La mancha, que supera en volumen la superficie lisa del muro, se enlaza en una suerte de pinceladas finas que se elevan hacia el cielo como el animal representado, que parece que acabe de tomar impulso. La paleta, de azules, grises y blancos (una paleta muy alejada de nuestra idea almagra y ocre de la paleta pompeyana), es de una elegancia y de tal virtud que, a una pintora vocacional como yo, la obliga a parar y a preguntarse si lo que lleva haciendo los últimos diez años camina en la dirección correcta. Si existe esa dirección.

La pintura mide apenas diez centímetros y ha provocado en mí una gran emoción. Pienso en lo difícil de la síntesis, en lo complejo de que lo humano permanezca en los actos que el ser humano lleva a cabo. En que una mancha pueda contener una emoción. Hace unos años, un profesor de pintura obsesionado con lo impresionante de los grandes formatos me dijo, delante de una pintura que acababa de desenvolver, que aquello estaba bien pero que, si midiera tres por tres metros, otro gallo cantaría. Pienso también en lo necesario de saber explicarse sin ser redundante o pretenciosa, sin caer en la autocomplacencia o en lo impactante de, por ejemplo, los colores chillones o el gran formato. En lo hermoso de no solo experimentar, mientras se trabaja, lo misterioso de nuestro transitar en este mundo, sino también de conseguir narrarlo.

Me gustó leer a Andrés Barba hablando de El último día de la vida anterior, su última y contundente novela, una historia corta que el autor asegura que ha sido de lo más complicado que ha escrito en todos los años que lleva de carrera. Una trama que tenía atragantada, dice, y que solo puede trasladarse al papel, pienso, después de haberse alejado de los fuegos artificiales y de haber dedicado mucho tiempo a entenderla: una trabajadora de una agencia inmobiliaria se topa, en una de las casas que tiene intención de enseñar a unos clientes, con un misterioso niño que no parpadea y cuya aparición la encierra en una suerte de bucle que la aleja de la cotidianeidad de la vida que conoce.

De pequeñas buscamos que todo sea definitivo. Quienes pintamos lo seguimos haciendo a través de una disciplina que se construye sobre la pérdida (cuántas capas de pintura que durante minutos, segundos o días reposan sobre la capa más superficial de la tela y pensábamos definitivas, acaban borradas, fundidas, tapadas por pinceladas nuevas). Una mano firme coge con un pincel fino materia de una paleta y coloca en la pared con gestos rápidos, con pequeñas pinceladas ascendentes, un pegote de pintura que está a punto de emprender el vuelo: la mancha blanca.

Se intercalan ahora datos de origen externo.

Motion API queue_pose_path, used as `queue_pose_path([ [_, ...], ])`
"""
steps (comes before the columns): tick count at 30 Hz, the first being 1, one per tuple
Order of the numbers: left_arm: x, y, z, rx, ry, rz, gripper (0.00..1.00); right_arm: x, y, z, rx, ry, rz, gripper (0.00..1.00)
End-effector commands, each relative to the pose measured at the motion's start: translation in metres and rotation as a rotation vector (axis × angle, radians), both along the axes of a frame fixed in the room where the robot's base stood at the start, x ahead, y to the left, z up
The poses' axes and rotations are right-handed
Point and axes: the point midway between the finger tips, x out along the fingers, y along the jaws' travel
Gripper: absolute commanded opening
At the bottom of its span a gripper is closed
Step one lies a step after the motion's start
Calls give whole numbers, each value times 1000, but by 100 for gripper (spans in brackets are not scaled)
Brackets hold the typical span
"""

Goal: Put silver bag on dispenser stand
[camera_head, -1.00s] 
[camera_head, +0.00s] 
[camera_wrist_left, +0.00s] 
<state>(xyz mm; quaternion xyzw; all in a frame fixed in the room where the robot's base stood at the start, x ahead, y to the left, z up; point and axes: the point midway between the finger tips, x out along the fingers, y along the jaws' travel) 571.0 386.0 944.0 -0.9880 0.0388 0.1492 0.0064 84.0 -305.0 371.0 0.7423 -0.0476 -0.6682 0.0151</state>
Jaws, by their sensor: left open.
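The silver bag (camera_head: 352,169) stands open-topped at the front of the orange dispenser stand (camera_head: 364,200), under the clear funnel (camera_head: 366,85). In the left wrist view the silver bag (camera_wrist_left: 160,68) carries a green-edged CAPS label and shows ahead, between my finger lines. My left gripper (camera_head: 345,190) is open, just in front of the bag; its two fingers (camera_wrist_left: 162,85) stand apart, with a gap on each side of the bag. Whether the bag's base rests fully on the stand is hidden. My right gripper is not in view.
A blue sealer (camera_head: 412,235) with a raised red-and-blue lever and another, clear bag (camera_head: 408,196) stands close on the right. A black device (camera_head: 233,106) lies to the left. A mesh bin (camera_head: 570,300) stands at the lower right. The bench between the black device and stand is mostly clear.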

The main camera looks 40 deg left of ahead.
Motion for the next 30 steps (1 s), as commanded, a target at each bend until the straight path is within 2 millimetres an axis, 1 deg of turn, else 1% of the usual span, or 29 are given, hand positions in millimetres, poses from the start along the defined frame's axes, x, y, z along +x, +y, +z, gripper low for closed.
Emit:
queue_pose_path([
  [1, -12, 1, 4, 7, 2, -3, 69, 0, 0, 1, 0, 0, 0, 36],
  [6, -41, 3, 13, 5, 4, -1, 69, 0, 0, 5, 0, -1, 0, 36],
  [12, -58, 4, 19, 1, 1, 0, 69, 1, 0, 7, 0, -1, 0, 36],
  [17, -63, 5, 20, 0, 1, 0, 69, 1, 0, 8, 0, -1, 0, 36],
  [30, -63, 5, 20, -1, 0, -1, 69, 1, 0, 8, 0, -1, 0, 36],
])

Imagino al niño de la novela de Barba entrando en la casa pompeyana. Parándose, igual que yo, delante de la garza de la pared de la izquierda de la puerta de entrada. Tocando con sus deditos rechonchos los grumos secos de pintura que alguien colocó en el muro hace dos mil años. La luz de la casa de Pompeya es la luz de la casa de la novela de Barba, y también es la luz de nuestra infancia en casa de la abuela, esa luz familiar que se me sigue escapando en la paleta. Al pintar buscamos anclajes, pretendemos ordenar el mundo para convertirlo en un lugar seguro. Pero nada es definitivo. Todo está a punto de emprender el vuelo.